Tikoy or Nian Gao is originally a Chinese delicacy. But as soon as it influenced Filipino cuisine, it became a custom for Filipinos to prepare it during Chinese New Year.
Usually, it is easy to obtain these chewy rice cakes during this season. Both Filipinos and Chinese sell them in markets and bakeshops a few days after the new year’s celebration.
I remember when I was still young, my parents would come home holding a few colored boxes during this time of the year. Their colorful visuals amaze me all the time. I would always stick my finger and feel their texture. Then as my mom prepares us some of it to eat, I watch her do it all the time. She had a hard time slicing it because it sticks to the knife. She would then dip it in egg before frying it. After mom cooks them, I immediately grab a fork to eat the cakes. They were very soft and they taste the best when dipped in egg.
I know people prefer buying food rather than making them. But there are a lot of advantages that we can get if we cook our food by ourselves. One of them is the ability to make the food in case of unavailability. Which makes this recipe as helpful as possible.
Tips How to Cook Tikoy
- Tikoy is good on its own, but it also tastes good when added with fruits. Just chip in a few pieces of the fruit while making the mixture.
- You can also sprinkle something like sesame seeds to add a nutty flavor. Or if you just want to add a little twist and crispiness for the recipe.
- I made Ube flavored tikoy adding ube flavoring. You can also make different flavor by adding simple food coloring.
- Before slicing the tikoy, grease the knife with cooking oil so it won't become sticky.

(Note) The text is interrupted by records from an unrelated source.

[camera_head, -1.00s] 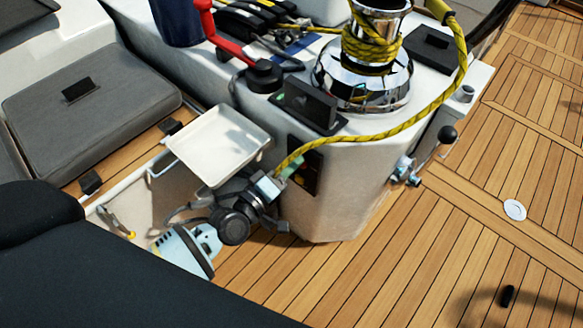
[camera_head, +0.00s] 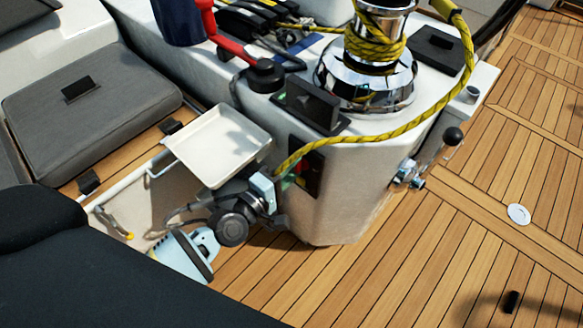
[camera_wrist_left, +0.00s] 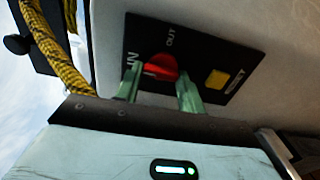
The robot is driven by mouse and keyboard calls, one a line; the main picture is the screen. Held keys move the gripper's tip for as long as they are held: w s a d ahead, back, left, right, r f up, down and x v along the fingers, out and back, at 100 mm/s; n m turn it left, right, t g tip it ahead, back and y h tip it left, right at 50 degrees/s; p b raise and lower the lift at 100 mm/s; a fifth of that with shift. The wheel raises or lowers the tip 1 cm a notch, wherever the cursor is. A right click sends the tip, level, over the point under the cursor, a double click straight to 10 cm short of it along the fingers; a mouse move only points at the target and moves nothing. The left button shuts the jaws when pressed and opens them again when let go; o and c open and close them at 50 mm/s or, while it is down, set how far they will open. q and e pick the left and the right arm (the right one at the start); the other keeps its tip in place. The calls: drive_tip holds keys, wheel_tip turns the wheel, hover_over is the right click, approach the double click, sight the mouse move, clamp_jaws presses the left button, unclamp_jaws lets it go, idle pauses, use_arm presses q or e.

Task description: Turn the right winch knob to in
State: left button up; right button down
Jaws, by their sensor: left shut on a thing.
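The red winch knob (camera_wrist_left: 163,67) sits on a black panel (camera_wrist_left: 203,58) with the labels IN and OUT in the left wrist view. My left gripper (camera_wrist_left: 160,74) is shut on the knob, with one pale green finger on each side of it. A pale mark on the knob lies on its left side, toward IN; its exact angle is hard to tell. In the head view the left gripper (camera_head: 284,180) reaches the dark panel (camera_head: 309,170) on the side of the white winch pedestal (camera_head: 345,195). My right gripper is not in view.
A yellow rope (camera_head: 395,132) runs from the chrome winch (camera_head: 366,80) past the panel, close to my left gripper. A white tray (camera_head: 216,145) stands just left of the wrist. A lever with a black ball (camera_head: 453,136) is at right. The wooden deck (camera_head: 430,255) is mostly clear.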

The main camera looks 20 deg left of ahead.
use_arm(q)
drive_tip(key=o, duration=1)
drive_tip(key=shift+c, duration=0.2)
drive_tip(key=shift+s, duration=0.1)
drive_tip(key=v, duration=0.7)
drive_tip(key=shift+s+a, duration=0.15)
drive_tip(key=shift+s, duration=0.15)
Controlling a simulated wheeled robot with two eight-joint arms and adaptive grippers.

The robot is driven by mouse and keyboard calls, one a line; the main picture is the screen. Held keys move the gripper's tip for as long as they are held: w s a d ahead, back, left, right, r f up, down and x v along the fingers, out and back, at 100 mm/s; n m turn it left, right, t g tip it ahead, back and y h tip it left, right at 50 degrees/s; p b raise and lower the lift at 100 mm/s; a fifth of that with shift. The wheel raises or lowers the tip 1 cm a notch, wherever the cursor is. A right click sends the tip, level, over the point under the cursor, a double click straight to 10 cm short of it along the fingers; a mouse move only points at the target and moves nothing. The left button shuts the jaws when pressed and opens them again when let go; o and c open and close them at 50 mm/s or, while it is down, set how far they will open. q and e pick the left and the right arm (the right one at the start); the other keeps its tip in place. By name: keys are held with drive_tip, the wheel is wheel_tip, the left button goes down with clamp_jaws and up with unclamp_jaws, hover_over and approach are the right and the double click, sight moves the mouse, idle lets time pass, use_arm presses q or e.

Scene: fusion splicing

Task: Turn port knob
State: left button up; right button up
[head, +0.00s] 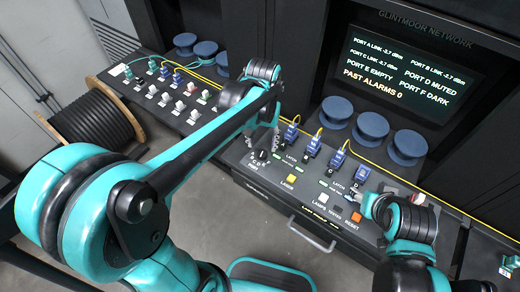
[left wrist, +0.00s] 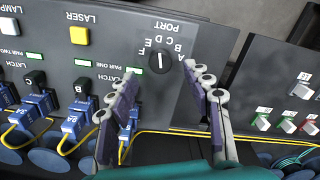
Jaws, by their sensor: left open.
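The black round port knob (head: 261,155) sits at the left end of the console's sloping panel. In the left wrist view the knob (left wrist: 160,61) has a white pointer line and letters A to F arced around it, with PORT printed beyond. The line points roughly toward C and D; I cannot tell exactly which. My left gripper (left wrist: 161,76) is open, its two purple-padded fingers on either side of the knob, not visibly touching it. In the head view my left gripper (head: 262,137) is over the panel just by the knob. My right gripper (head: 368,204) is low over the panel's right part; its jaws are unclear.
Blue plugs (head: 291,135) with yellow cables stand along the panel. A yellow LASER button (head: 291,179) and an orange RESET button (head: 351,218) are in front. A screen (head: 407,75) lists port states. A cable reel (head: 100,120) stands left. Another panel (head: 165,100) holds several switches.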

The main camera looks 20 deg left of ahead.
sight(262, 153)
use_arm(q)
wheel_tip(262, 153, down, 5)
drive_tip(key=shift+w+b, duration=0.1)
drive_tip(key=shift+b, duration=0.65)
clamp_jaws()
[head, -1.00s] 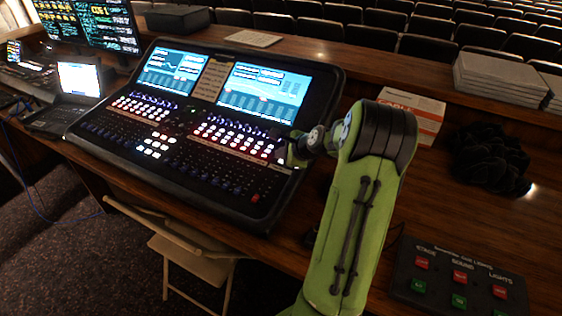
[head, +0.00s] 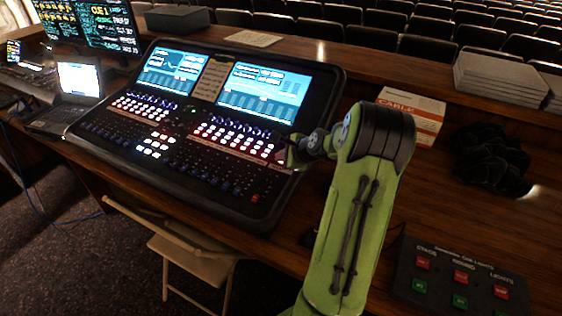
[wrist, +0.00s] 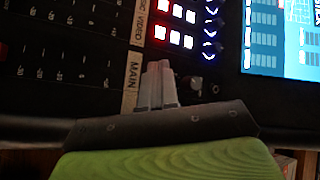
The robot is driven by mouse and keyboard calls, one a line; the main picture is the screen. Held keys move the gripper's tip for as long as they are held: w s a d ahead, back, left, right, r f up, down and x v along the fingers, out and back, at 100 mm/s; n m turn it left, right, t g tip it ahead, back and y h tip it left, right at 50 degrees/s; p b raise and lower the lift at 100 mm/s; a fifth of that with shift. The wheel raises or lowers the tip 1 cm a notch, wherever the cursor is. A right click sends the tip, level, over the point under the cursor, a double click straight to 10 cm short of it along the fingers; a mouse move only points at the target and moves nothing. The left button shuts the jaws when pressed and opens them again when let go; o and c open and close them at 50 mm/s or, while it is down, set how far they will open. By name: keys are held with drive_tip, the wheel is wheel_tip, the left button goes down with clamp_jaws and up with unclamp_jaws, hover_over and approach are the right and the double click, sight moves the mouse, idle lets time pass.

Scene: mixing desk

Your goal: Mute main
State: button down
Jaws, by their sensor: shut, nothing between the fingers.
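The mixing desk (head: 175,190) stands on the wooden counter, with two lit screens, rows of lit buttons and dark faders. In the wrist view a pale label strip reads MAIN (wrist: 133,85) near the desk's edge, with VIDEO further along it. Red and white lit buttons (wrist: 175,38) lie just beyond my fingertips. My gripper (wrist: 158,66) is shut and empty, its fingers over the panel beside the MAIN label. Any button under the fingertips is hidden, and I cannot tell whether they touch the panel. In the head view my gripper (head: 284,156) is at the desk's right edge.
A dark knob (wrist: 195,84) sits right of my fingers. A laptop (head: 78,80) stands left. A folding chair (head: 190,250) is in front.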

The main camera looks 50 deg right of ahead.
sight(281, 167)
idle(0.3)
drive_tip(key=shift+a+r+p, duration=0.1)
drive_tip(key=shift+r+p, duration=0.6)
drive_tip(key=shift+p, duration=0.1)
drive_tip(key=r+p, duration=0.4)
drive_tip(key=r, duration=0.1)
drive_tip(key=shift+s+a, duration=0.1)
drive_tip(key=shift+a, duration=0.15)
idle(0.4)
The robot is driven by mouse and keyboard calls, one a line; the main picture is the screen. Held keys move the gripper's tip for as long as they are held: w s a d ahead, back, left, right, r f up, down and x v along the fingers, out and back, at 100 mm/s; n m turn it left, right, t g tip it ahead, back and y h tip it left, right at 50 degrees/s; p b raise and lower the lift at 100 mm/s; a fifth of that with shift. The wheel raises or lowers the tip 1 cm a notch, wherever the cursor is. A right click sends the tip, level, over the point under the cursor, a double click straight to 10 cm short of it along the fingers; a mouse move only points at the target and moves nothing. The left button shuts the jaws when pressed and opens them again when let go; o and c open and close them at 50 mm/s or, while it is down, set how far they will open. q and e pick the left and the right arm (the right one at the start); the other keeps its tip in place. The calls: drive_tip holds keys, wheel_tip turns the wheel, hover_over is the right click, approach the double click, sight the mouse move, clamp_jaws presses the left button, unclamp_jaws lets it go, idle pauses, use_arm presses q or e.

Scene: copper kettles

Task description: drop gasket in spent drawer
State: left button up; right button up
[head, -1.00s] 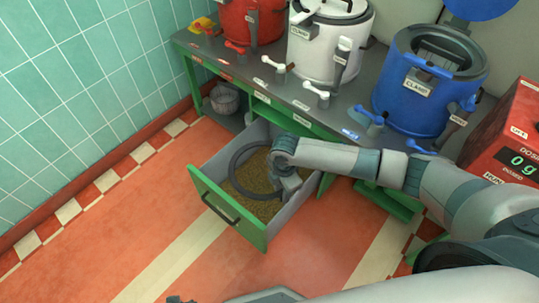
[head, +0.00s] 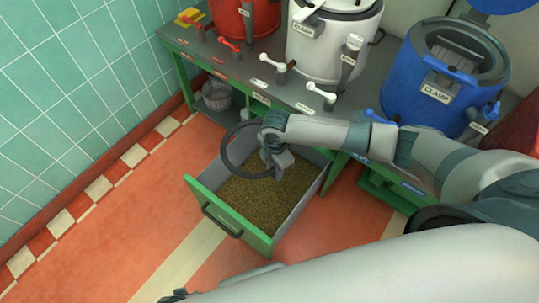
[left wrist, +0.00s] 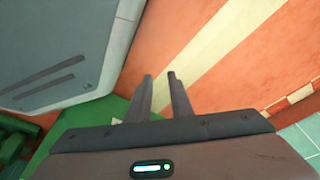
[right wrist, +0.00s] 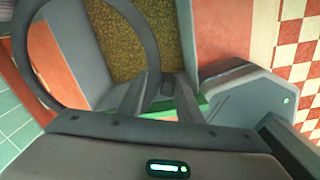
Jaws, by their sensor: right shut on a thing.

Tikoy leftovers must be stored in the refrigerator to avoid the forming of molds. But place it in a ziplock bag too. You can reheat it using an oven, steamer, or a pan. Fry it after getting dipped in beaten egg, just like how Filipinos do.
Recipe
Tikoy Recipe
Equipment
- round pan
- steamer
Ingredients
Original Tikoy
- 1 cup glutinous rice flour
- ⅓ cup brown sugar
- 4 oz water
Ube Tikoy
- 1 cup glutinous rice flour
- ⅓ cup white sugar
- 4 oz water
- 2 tsp ube flavor
Langka Tikoy
- 1 cup glutinous rice flour
- ⅓ cup white sugar
- 4 oz water
- 2 tsbp rice jackfruit
To serve tikoy
- 1 cup vegetable oil for frying and greasing the pan
- 2 eggs scrambled
- ¼ cup cashew nuts crushed
Instructions
Original Tikoy
- In a bowl, dissolve brown sugar with water. Stir until the sugar is completely dissolved.
- Add the glutinous rice flour and mix thoroughly until smooth and creamy.
- Pour the mixture into a greased round pan.
- Place in a steamer, cover it with a tea towel and put the lid. Steam it for 45 minutes or until the top is firm. Let it cool and refrigerate for at least 5 hours.
Ube Tikoy
- In a bowl, dissolve sugar with water. Stir until the sugar is completely dissolved.
- Add ube flavoring and glutinous rice flour and mix thoroughly until smooth and creamy.
- Pour the mixture into a greased round pan.
- Place in a steamer, cover it with a tea towel and put the lid. Steam it for 45 minutes or until the top is firm. Let it cool and refrigerate for at least 5 hours.
Langka Tikoy
- Using a blender, puree the ripe jackfruit. Set aside
- In a bowl, dissolve sugar with water. Stir until the sugar is completely dissolved.
- Add ube flavoring and glutinous rice flour and mix thoroughly until smooth and creamy.
- Pour the mixture into a greased round pan.
- Place in a steamer, cover it with a tea towel and put the lid. Steam it for 45 minutes or until the top is firm. Let it cool and refrigerate for at least 5 hours.
To serve Tikoy
- Slice the tikoy into a rectangle and dip in a bowl with lightly beaten eggs.
- Heat a pan with cooking oil over medium heat. Gently put the tikoy one by one. Leaving ½ inch apart from each other.
- Remove from the pan and drain excess oil. Serve with crushed cashew nut on top.